Mengusik Eksistensi Lagu Genjer-Genjer Berdasarkan Pengalaman Pribadi
--None--
Senin, 18/01/2021, 16:59:18 WIB

SALAH satu hal yang paling membuat saya bahagia di awal tahun 2021, adalah menemukan dan mendengarkan sepenggal lirik musik jawa yang sangat indah nan merdu, di salah satu beranda platform sosmed saya, sebut saja Tiktok.

Genjer-genjer nong kedokan pating keleler. Emak'e thole teko-teko mbubuti genjer” begitulah kiranya lirik yang saya dengar. Sontak dalam benak pikiran saya termenung dengan sendirinya, jikalau lagu ini di putar saat pagi hari ditemani secangkir teh manis lengkap dengan panorama sawah-sawah hijau akan terasa lebih nikmat.

Alunan instrumen harmonika dan aroma kental yang berbau-bau musik tempo dulu pada intro nya semakin membuat hasrat saya bergairah. “kapan lagi nemu lagu jadul bernuansa jawa yang melow gini tanpa di koplo” ujar lirih hati saya.

Sifat acuh tak acuh atau bodo amat (sebutan bahasa gaulnya) terkadang menjadi kepolosan yang terbawa ke alam sadar saya.  Berjam-jam saya scroll beranda sosmed, hampir isinya semua tentang lagu “Genjer genjer”.

Hal itu terjadi mungkin karena merupakan bagian dari gerak algoritma platform tersebut yang bekerja sendirinya, dengan menampilkan konten yang serupa dengan salah satu konten yang paling banyak interaksinya dengan pengguna.

Konten video yang paling sering berinteraksi dengan saya memang tentang genjer genjer itu. Alasannya karena berbagai akun sosmed pengguna lain yang menampikan video dengan backsound lagu genjer genjer selalu saya like, share dan terkadang di stalking. Hingga sampai pada satu video dengan musik genjer genjer yang menjadikan sifat bodo amat saya waras dan tidak kambuh.

Nah, dari situlah kerangka berpikir saya mulai aktif kembali menjadi radikal dan kritis, setelah hampir sekian jam terhipnotis oleh sifat bodo amat.

Lambat laun saya mulai mencoba menempuh jalan kritis untuk menganalisis sendiri musik yang begitu mempesona ini secara komprehensif dengan mencari sisi historis dan makna misteri yang tersemat di dalamnya.

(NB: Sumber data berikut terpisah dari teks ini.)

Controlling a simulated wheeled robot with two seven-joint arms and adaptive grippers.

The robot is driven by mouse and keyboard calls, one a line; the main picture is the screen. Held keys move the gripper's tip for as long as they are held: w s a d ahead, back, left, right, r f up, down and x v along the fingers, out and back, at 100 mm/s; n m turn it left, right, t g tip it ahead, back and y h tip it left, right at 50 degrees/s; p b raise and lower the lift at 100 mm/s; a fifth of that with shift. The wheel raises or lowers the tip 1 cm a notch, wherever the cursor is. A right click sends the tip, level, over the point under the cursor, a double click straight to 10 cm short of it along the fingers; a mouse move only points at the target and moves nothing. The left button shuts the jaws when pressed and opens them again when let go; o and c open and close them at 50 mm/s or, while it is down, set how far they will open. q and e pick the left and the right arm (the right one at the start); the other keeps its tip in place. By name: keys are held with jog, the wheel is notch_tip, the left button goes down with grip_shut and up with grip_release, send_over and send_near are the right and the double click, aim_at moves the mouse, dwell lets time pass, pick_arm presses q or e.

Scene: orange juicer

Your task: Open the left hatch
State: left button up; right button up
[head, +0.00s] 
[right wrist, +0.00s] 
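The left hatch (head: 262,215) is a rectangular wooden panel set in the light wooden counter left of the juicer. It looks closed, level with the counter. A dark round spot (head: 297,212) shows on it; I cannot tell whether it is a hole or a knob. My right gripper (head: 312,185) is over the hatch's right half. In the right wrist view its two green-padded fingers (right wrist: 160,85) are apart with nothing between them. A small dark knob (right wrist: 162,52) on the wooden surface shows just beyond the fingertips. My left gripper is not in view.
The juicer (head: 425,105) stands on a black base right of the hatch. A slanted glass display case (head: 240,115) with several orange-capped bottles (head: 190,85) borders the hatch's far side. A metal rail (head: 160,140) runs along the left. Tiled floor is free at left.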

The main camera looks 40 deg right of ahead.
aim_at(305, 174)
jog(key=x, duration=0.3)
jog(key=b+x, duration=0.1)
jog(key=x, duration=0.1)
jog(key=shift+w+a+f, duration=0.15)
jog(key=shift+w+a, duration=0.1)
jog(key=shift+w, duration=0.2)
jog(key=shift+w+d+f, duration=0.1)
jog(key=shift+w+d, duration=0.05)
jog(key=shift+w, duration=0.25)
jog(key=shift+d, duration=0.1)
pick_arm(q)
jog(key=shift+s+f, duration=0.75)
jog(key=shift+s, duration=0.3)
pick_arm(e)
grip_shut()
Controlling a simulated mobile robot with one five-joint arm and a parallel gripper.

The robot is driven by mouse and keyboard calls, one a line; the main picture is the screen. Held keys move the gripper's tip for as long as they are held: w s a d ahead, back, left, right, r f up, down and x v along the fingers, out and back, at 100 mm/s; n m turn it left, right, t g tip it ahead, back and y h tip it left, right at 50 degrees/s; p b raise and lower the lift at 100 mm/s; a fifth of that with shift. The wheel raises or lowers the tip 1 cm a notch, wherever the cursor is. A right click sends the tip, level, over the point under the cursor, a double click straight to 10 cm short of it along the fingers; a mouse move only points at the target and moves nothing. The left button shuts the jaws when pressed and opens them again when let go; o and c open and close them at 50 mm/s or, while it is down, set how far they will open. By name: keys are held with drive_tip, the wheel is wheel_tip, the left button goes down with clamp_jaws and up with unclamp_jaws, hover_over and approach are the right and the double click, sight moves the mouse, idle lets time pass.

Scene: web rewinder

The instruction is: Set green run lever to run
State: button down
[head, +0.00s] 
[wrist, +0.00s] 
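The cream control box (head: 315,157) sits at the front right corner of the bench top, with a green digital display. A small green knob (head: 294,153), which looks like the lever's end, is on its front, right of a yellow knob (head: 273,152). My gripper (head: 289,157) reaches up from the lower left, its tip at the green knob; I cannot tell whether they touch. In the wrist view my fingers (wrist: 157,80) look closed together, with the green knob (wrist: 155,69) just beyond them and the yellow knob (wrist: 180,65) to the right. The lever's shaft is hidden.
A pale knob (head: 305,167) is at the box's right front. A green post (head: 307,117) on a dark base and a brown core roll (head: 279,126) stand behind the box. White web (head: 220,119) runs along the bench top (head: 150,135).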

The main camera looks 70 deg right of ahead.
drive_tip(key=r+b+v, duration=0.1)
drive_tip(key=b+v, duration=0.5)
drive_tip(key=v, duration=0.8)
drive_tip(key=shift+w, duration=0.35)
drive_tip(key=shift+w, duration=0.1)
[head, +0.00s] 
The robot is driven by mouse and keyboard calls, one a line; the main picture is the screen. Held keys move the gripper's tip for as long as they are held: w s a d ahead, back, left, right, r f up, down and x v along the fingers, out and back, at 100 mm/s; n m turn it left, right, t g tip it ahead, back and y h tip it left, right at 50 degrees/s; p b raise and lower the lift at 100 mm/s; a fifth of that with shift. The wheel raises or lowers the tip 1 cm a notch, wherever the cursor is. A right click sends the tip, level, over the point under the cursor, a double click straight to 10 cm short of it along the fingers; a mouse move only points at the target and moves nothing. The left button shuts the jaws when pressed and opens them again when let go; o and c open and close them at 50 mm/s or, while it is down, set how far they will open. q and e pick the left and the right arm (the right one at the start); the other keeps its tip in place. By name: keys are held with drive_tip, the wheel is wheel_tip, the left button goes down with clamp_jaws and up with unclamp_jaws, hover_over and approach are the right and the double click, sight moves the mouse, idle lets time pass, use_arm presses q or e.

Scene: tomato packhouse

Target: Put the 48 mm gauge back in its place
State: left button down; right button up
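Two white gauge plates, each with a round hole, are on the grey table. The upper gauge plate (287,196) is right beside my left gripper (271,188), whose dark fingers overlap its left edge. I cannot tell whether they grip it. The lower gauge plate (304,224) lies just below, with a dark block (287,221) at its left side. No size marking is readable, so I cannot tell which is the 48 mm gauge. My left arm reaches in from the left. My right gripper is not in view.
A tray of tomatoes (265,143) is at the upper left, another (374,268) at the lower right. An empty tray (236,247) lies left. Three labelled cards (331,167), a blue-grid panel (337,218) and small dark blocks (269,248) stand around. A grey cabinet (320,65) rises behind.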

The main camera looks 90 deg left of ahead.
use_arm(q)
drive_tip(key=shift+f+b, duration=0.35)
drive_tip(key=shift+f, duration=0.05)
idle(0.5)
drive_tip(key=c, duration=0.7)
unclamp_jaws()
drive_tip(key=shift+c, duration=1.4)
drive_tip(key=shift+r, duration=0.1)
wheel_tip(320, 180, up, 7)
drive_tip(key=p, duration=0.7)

#1 Memahami Isi Konten Secara Mandiri

Terkadang karakteristik netizen Indonesia dalam mencerna berbagai informasi media selalu saja menggunakan asumsi dasar seenaknya sendiri tanpa di selingi data dan bukti yang validitas, hingga membuang waktu emasnya untuk berpikir rasional. Meskipun demikian, masih banyak yang mengimplementasikannya dengan dalih menguji kemampuan otaknya.

Iseng-iseng saya aplikasikan cara ini dengan coba mencerna isi videonya yang di dalamnya terdapat tulisan “POV : Lu anak ustadz lagi dzikir tiba-tiba dengar lagu ini”. Setelah tulisan tersebut hilang, kemudian videonya berganti transisi orang yang tergeletak di lantai, membuat otak saya semakin hilang kendali. Akhirnya saya memutuskan untuk menggunakan cara yang kedua.

#2 Buka Kolom Komentar

Sudah menjadi hal lazim bagi kalangan netizen Indonesia jika menemukan suatu informasi yang masih belum dipahami maka langkah awal dan tentunya praktis adalah membuka kolom komentar, hingga muncul istilah “Mencari jawaban di kolom komentar adalah jalan ninjaku”. 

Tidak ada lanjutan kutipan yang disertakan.